We are now in the air-power phase of the campaign against the Islamic State. This part usually goes well — think of the air wars against Afghanistan, Iraq and Libya. The United States has the world’s most advanced planes, rockets and drones, and an extraordinarily capable military. But what follows is usually messy — think of Afghanistan, Iraq and Libya. Ground forces have to fight locals and guerrillas in irregular combat. The most important questions turn out to be political. Are the local groups, tribes and sects fighting with the Americans or against them? What kind of power-sharing deals need to be in place to get them to support American efforts?

In Iraq, the central problem remains that the Sunnis do not feel represented in the Baghdad government. Obama keeps saying that there is a new government in Iraq, but the implication that it is inclusive is false.
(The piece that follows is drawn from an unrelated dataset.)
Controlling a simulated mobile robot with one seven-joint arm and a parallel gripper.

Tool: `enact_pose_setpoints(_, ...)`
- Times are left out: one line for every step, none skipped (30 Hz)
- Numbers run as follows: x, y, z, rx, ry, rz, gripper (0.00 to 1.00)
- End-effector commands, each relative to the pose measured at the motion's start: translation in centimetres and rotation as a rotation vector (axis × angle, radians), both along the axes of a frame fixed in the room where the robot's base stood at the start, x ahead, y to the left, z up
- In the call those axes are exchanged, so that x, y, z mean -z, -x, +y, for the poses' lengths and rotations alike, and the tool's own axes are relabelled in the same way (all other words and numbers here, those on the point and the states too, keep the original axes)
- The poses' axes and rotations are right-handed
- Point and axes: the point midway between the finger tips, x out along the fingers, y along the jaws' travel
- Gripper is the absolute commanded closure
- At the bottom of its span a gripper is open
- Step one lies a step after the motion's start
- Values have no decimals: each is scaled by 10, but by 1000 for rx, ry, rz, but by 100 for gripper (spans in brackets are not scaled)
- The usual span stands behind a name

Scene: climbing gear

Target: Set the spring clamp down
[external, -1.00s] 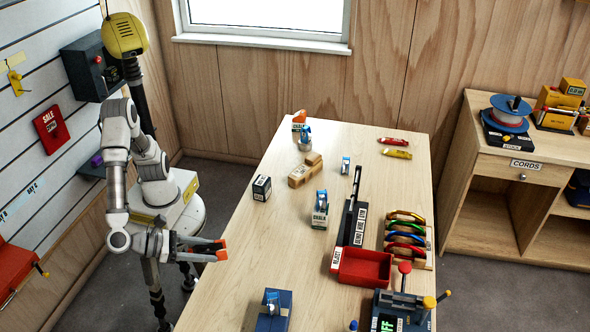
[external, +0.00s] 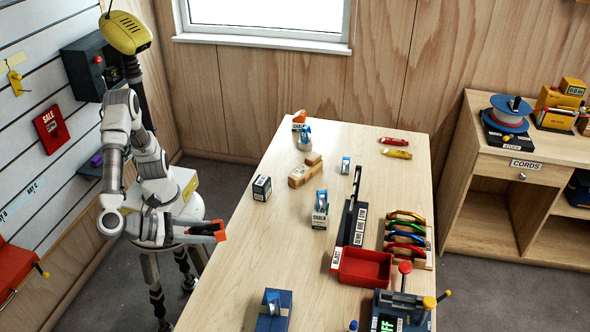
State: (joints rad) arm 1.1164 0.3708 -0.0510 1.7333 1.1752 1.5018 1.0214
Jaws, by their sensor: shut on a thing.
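My gripper (external: 219,231) is at the left edge of the wooden table (external: 240,275), its orange fingertips close together. The gripper is shut on the spring clamp, but the clamp is mostly hidden by the fingers at this size and I cannot make out its shape. From this view I cannot tell how high the gripper is above the table top. The table's left front area beside the gripper is bare.
A black-and-white box (external: 262,188), a wooden block (external: 304,171) and a chalk box (external: 320,215) stand to the right. A red tray (external: 365,268) and a blue box (external: 273,312) are nearer the front. A row of colored carabiners (external: 405,238) is at the right.

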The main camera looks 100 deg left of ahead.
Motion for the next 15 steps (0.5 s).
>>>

Sunnis continue to have ceremonial posts with little power. The army continues to be dominated by Shiites at the upper echelons. The result is visible on the ground. A recent article in the New York Times pointed out that “after six weeks of American airstrikes, the Iraqi government’s forces have scarcely budged the Sunni extremists of the Islamic State from their hold on more than a quarter of the country, in part because many critical Sunni tribes remain on the sidelines.”

The United States has some influence with the Iraqi government, but Iran has far more. The Shiite religious parties that today run the country have been funded by Iran for decades. Their leaders lived in Tehran and Damascus during their long exiles from Saddam Hussein’s regime. When Washington sought to remove the previous prime minister, Nouri al-Maliki, Iran provided the push that made it happen. If the goal is to get the Iraqi government to share more power with the Sunnis, Iran’s help would be invaluable, perhaps vital.

In Syria, Washington’s strategy is incoherent. It seeks to destroy the Islamic State there and attack Jabhat al-Nusra and the Khorasan group but somehow not strengthen these groups’ principal rival, the Bashar al-Assad regime. This is impossible. As these terrorist groups lose ground, the army that will most easily take advantage will be that of the Syrian regime, not the disorganized and weak Free Syrian Army. If there is some way to make this strategy less contradictory, it would be to work toward some power-sharing deal in Syria that includes elements of the Assad government — such as generals and intelligence heads. But Washington has no contact or credibility with anyone in the Assad regime. The government that does is in Tehran.

In Afghanistan, Washington’s and Tehran’s interests have always coincided. Iran opposed the Taliban, helped oust it and cooperated with the United States at the Bonn Conference, held after the fall of the Taliban, to install the new Afghan government of Hamid Karzai. As Afghanistan faces an uncertain future with a shaky power-sharing deal, Iran’s assistance would be a major stabilizing force.

Engagement with Iran would have to be carefully coordinated with Saudi Arabia and other Arab states. But now those nations also share a common enemy with Iran in the Islamic State and groups like it. And engagement will not be a rapprochement; Iran and the United States have too many issues that divide them, unless things really change in Tehran.

Iranian President Hassan Rouhani told me this week that, in their phone conversation last year, he and Obama had agreed “that there were many areas where Iran and the United States could cooperate” but that “first we must get past the nuclear issue.” I asked him to describe the contours of such cooperation — assuming that the nuclear deal happened — and he quoted an Iranian proverb that says roughly, “First take care of the child you have before you start thinking about the next one.”

When Richard Nixon and Henry Kissinger decided in the 1970s that Iran would be one of their “regional policemen,” they did so out of recognition of Iran’s geostrategic importance, not simply because they supported the shah. Vali Nasr, a leading scholar of Iran, told me that if the United States “wants to limit its micromanagement of the Middle East, it will have to find countries that are stable, influential and effective with which it can work. And potentially, Iran is one of those countries.” But, as Rouhani made clear, all of this waits on the nuclear deal.